In this tutorial, we will learn how to solve the two-water jug problem in Python.

PROBLEM STATEMENT:

You are given two jugs with their capacities(in litres). Your task is to determine a series of pouring operations to measure a specific target amount of water.

GIVEN:

1. There is unlimited water available.
2. There is no marking on the jugs.
3. Both the jugs are empty in the initial stage.

OPERATIONS AVAILABLE:

1. Empty a jug completely.
2. Fill a jug completely.
3. Pour water from one jug to another jug.

APPROACH:

• Check whether the target is not exceeding the capacity of jugs.
  • Check if the target is a multiple of the greatest common divisor(GCD) of both the jug capacities.
    • Apply our algorithm.
  • Print -> This problem is not solvable with given inputs.
• Print -> This problem is not solvable with given inputs.

ALGORITHM:

1. Initially, both the jugs are empty.
2. Check if Jug1 is empty, then fill Jug1 with it’s maximum capacity.
3. Check if Jug2 is full, then empty jug2.
4. Pour the minimum of (Jug2_max_capacity – jug2_cuurent_water , jug1) from Jug1 to Jug2.
5. Repeat step 2-4 until either one of the jug water levels matches the target quantity.

PYTHON CODE:

def gcd(a, b):
    while b:
        a, b = b, a % b
    return a

def display_state(jug1, jug2):
    print(f"{'JUG 1: ':>11}{jug1:<6} | {'JUG 2: ':>12}{jug2}")
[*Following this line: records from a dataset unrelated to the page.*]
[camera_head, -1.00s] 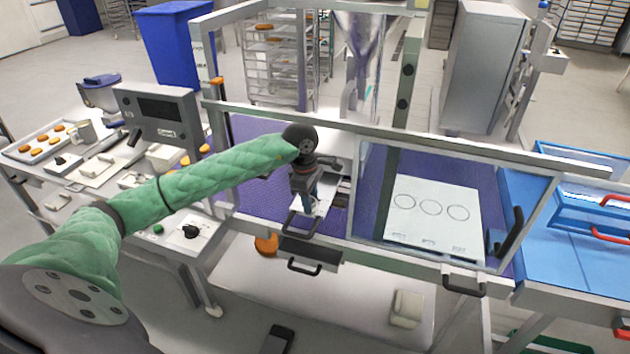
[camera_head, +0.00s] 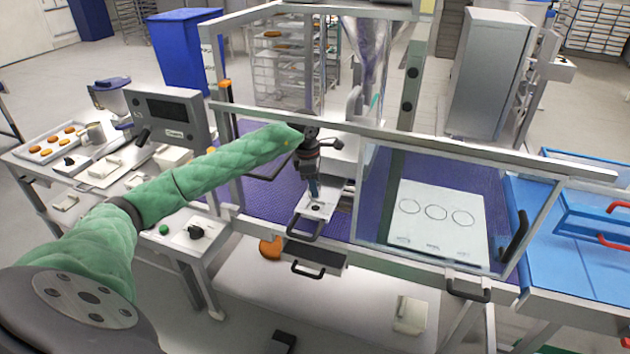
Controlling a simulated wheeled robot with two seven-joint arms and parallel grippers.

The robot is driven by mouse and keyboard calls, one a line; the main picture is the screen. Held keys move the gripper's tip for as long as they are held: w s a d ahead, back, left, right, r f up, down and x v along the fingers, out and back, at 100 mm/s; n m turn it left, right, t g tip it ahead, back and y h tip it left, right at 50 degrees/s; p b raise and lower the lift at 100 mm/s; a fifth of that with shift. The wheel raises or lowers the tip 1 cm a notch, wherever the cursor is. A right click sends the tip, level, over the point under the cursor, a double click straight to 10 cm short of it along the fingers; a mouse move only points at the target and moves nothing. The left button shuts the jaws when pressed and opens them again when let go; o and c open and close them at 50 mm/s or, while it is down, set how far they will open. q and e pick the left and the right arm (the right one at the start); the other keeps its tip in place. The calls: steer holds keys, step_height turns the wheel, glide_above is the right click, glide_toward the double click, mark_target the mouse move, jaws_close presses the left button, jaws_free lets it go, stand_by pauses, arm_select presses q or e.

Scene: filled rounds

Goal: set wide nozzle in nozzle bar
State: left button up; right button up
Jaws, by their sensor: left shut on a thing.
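My left gripper (camera_head: 314,194) reaches past the upper rail of the clear-fronted machine and points down. Its jaws are shut on a small thing that I take for the wide nozzle; fingers and distance hide its shape. Directly below is a small pale metal plate (camera_head: 323,210) with a dark round spot and a black handle in front; I take it for the nozzle bar. The fingertips are at or just above this plate; I cannot tell whether they touch. My right gripper is out of view.
The machine's top rail (camera_head: 420,142) runs close by the wrist. Right of it, a clear panel covers a white sheet with three circles (camera_head: 436,212). A control box (camera_head: 165,115) stands left. A blue table (camera_head: 580,255) is at the right. An orange-brown round (camera_head: 270,248) lies below.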

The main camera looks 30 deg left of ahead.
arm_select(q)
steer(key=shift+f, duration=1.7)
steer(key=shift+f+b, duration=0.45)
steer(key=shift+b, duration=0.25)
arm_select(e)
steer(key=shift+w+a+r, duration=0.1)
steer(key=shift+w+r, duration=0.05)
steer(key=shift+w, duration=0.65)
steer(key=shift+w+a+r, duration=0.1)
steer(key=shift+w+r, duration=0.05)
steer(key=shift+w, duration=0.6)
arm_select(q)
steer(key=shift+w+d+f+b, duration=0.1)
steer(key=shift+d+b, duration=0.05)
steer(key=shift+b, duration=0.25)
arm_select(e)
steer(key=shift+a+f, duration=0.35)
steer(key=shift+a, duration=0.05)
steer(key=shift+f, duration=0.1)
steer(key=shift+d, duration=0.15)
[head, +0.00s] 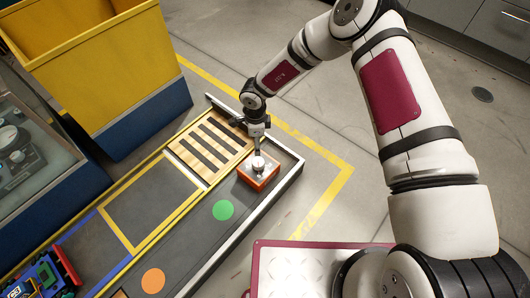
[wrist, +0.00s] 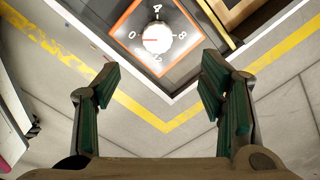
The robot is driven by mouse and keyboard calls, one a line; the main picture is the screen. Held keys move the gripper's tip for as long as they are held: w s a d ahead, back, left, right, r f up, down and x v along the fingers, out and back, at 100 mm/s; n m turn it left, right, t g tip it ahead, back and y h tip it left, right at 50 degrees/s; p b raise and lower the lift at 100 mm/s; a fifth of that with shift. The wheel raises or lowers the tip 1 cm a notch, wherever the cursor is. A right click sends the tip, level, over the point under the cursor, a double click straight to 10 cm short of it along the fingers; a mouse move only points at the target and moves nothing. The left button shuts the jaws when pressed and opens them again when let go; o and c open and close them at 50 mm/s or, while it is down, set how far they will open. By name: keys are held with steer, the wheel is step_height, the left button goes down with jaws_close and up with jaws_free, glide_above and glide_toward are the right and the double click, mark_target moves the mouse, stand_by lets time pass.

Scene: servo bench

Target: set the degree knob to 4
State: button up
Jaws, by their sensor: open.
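The degree knob (wrist: 157,38) is a white round dial on an orange-edged box with a pale top. Its red pointer mark points left, at the 0. The 4 is at the top and the 8 at the right of the dial in the wrist view. In the head view the orange box (head: 262,183) stands near the right end of the bench, with the knob (head: 259,163) on top. My gripper (head: 257,149) is over the knob. In the wrist view my gripper (wrist: 160,76) is open and empty, its fingers apart and the knob ahead between them.
A slatted wooden panel (head: 224,149) lies beside the box on the bench. Green (head: 223,210) and orange (head: 153,281) discs mark the bench top. A yellow bin (head: 110,80) stands behind at left. Colourful parts (head: 45,279) sit at the lower left.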

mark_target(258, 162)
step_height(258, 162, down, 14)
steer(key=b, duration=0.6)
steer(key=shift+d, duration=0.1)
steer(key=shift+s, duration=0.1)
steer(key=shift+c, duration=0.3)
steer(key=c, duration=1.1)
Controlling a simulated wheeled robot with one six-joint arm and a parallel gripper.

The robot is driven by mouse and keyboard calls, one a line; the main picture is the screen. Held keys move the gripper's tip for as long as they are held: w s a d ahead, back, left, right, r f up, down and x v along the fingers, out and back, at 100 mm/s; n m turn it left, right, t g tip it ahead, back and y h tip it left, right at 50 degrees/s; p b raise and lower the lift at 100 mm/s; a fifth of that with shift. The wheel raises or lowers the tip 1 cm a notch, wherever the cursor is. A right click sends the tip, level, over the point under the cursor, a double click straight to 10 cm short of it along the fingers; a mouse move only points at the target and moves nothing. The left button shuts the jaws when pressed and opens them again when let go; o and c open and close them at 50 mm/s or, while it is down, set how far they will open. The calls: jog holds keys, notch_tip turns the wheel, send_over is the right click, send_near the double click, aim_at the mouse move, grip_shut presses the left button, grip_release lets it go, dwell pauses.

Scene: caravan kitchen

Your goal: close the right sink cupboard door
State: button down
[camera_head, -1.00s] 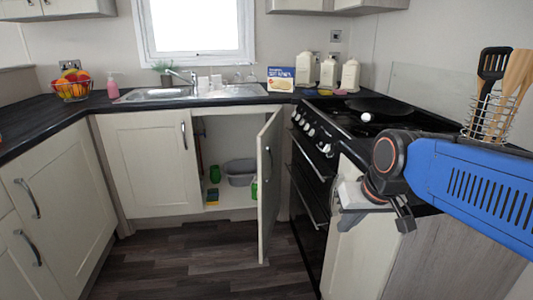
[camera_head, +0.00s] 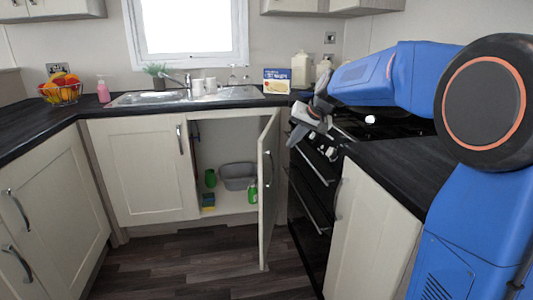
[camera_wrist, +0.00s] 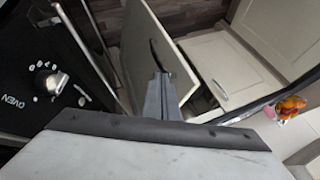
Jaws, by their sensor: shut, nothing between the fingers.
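The right sink cupboard door (camera_head: 265,195) stands wide open, swung out into the room on its right-hand side. Its dark handle (camera_head: 268,165) is on the face turned toward the cooker. My gripper (camera_head: 298,138) is above and to the right of the door, near the cooker's front edge, apart from the door in the head view. In the wrist view the gripper's fingers (camera_wrist: 158,92) are together and empty, pointing toward the door (camera_wrist: 145,35) and overlapping its lower part in the picture. Any contact cannot be told.
The cooker (camera_head: 310,190) with knobs and oven handles stands close right of the door. The open cupboard holds a grey tub (camera_head: 238,176) and a green bottle (camera_head: 252,192). The left sink door (camera_head: 145,170) is shut. The wooden floor (camera_head: 180,265) in front is clear.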

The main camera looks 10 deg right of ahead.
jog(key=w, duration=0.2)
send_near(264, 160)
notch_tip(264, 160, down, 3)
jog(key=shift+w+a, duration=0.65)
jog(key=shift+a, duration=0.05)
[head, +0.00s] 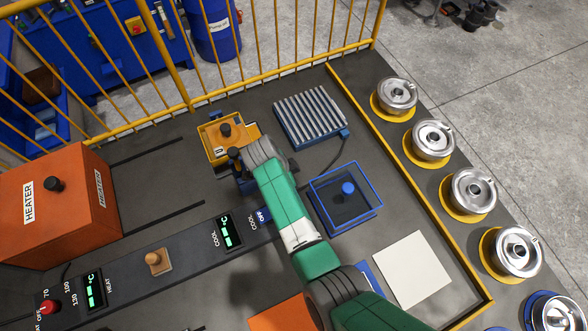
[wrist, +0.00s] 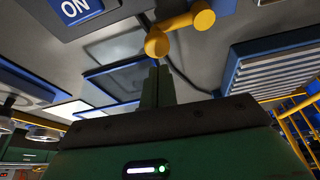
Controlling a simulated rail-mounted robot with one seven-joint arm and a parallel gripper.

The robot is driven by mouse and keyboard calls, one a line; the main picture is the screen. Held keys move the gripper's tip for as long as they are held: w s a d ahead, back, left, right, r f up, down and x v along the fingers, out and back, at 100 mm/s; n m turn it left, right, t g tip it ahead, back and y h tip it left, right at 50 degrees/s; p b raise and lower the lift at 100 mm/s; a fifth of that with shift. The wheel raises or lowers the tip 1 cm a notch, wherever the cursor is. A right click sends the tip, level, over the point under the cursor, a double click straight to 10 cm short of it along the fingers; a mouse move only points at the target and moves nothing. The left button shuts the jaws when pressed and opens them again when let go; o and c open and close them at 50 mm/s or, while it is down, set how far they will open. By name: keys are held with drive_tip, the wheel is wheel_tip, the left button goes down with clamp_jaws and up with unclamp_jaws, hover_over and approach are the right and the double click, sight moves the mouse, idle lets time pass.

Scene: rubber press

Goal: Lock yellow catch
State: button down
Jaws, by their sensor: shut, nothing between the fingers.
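The yellow catch (wrist: 180,28) shows at the top middle of the wrist view, a bent yellow bar with rounded ends. My gripper (wrist: 158,72) is shut and empty, its thin fingers upright just below the catch's lower rounded end. They look very near it; I cannot tell whether they touch. In the head view my gripper (head: 238,172) is beside a yellow-orange box (head: 214,150) with a black knob, and my arm hides part of that area. I cannot make out the catch itself in the head view.
A blue ribbed rack (head: 309,113) and a blue-edged clear box (head: 343,197) stand right of my arm. An orange heater (head: 60,205) is at left. A yellow railing (head: 190,85) runs behind. Metal wheels (head: 430,139) line the right edge. A blue ON label (wrist: 80,10) is near the catch.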

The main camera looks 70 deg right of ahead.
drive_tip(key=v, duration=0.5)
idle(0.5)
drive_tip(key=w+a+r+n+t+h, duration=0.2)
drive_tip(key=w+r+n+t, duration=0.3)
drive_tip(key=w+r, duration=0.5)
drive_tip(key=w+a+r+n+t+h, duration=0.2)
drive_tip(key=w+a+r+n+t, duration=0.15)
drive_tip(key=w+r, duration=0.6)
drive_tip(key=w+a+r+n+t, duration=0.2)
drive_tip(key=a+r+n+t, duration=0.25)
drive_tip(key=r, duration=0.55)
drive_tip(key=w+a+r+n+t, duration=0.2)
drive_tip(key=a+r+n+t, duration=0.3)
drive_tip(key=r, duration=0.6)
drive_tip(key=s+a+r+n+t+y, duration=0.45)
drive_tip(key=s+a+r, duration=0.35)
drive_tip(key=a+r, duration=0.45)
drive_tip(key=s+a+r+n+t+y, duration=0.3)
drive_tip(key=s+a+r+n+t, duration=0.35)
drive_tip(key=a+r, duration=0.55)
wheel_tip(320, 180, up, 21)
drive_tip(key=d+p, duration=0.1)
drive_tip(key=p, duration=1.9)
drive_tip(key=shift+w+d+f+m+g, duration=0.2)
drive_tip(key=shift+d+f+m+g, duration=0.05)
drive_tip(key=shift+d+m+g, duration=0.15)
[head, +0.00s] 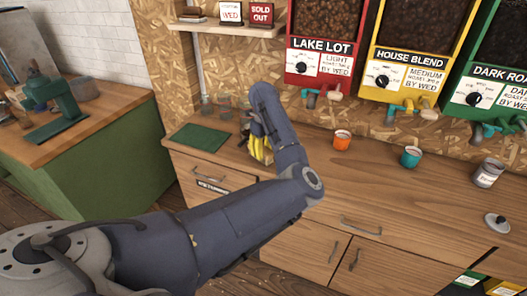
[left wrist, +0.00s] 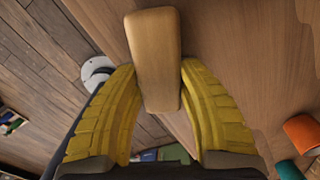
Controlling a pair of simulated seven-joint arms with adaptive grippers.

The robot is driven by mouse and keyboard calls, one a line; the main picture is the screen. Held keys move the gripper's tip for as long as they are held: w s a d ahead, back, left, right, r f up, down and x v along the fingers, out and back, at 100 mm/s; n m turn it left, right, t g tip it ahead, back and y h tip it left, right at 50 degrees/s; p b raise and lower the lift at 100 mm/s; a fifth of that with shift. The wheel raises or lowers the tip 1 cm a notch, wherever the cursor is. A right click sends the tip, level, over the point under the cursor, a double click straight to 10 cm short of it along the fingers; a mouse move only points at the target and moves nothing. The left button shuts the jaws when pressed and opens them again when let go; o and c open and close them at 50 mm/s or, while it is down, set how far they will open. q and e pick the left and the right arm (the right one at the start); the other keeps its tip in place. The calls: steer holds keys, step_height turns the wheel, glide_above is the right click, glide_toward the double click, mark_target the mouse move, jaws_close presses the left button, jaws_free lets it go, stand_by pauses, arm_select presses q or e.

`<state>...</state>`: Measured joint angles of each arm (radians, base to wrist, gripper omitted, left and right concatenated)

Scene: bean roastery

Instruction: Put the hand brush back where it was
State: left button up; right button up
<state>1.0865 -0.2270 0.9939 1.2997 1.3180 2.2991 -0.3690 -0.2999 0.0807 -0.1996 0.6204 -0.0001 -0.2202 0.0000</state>
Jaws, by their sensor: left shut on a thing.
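My left gripper (head: 260,150) with yellow fingers is over the back left part of the wooden counter, largely behind my own arm in the head view. In the left wrist view, its two ribbed yellow fingers (left wrist: 158,88) are shut on a pale wooden block, which looks like the hand brush (left wrist: 155,45). The block is between the fingers, with its long side running up and away. Its bristles cannot be seen. In the head view the brush is mostly hidden by the arm and gripper. My right gripper is in neither view.
A green mat (head: 200,138) lies on the counter (head: 300,165), left of the gripper. Clear glasses (head: 207,106) stand behind it. An orange cup (head: 342,139), a teal cup (head: 410,157), a labelled jar (head: 488,173) and a lid (head: 497,222) are to the right. Bean dispensers (head: 318,45) hang above.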

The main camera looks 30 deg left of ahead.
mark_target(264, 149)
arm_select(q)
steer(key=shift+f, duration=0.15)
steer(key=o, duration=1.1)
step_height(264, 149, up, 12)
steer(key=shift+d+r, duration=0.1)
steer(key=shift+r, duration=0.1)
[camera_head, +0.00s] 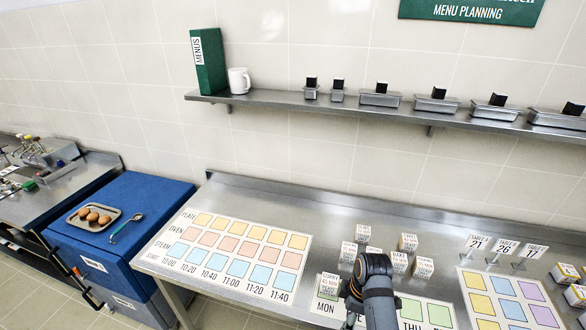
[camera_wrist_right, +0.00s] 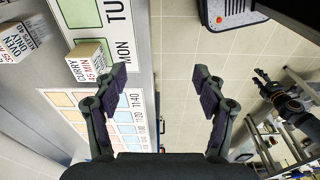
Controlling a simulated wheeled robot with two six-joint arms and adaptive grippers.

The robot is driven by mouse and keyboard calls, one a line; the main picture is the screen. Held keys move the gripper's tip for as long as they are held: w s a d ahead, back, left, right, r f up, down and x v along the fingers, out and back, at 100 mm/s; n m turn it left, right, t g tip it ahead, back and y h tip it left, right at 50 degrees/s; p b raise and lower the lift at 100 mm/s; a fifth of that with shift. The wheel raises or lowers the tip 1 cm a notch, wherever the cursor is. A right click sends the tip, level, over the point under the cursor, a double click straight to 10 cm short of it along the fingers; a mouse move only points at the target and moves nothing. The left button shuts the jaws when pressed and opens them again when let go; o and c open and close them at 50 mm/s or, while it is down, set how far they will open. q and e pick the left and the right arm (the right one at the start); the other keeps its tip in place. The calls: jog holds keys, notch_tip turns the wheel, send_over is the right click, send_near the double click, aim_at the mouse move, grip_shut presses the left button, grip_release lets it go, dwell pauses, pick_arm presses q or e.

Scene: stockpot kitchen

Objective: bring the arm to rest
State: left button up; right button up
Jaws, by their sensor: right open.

def pour_water(jug1, jug2, capacity1, capacity2):
    pour_amount = min(jug1, capacity2 - jug2)
    jug1 -= pour_amount
    jug2 += pour_amount
    return jug1, jug2

def water_jug_solution(capacity1, capacity2, target_amount):
    jug1 = 0
    jug2 = 0
    print(f"Jug 1 Capacity: {capacity1} | Jug 2 Capacity: {capacity2}")
    
    while jug1 != target_amount and jug2 != target_amount:
        if jug1 == 0:
            jug1 = capacity1
        elif jug2 == capacity2:
            jug2 = 0
        else:
            jug1, jug2 = pour_water(jug1, jug2, capacity1, capacity2)
        display_state(jug1, jug2)

first_jug = int(input("Enter the capacity of the first jug: "))
second_jug = int(input("Enter the capacity of the second jug: "))
target_amount = int(input("Enter the target liters of water: "))

if target_amount < first_jug or target_amount < second_jug:
    if target_amount % gcd(first_jug, second_jug) == 0:
        water_jug_solution(first_jug, second_jug, target_amount)
    else:
        print("This is not possible....")
else:
    print("This is not possible....")

OUTPUT:

Enter the capacity of the first jug: 5
Enter the capacity of the second jug: 8
Enter the target liters of water: 7

Jug 1 Capacity: 5 | Jug 2 Capacity: 8
    JUG 1: 5      |      JUG 2: 0
    JUG 1: 0      |      JUG 2: 5
    JUG 1: 5      |      JUG 2: 5
    JUG 1: 2      |      JUG 2: 8
    JUG 1: 2      |      JUG 2: 0
    JUG 1: 0      |      JUG 2: 2
    JUG 1: 5      |      JUG 2: 2
    JUG 1: 0      |      JUG 2: 7

We’ve successfully tackled the Water Jug problem in Python, simplifying the solution for better understanding. I hope you found the process enjoyable!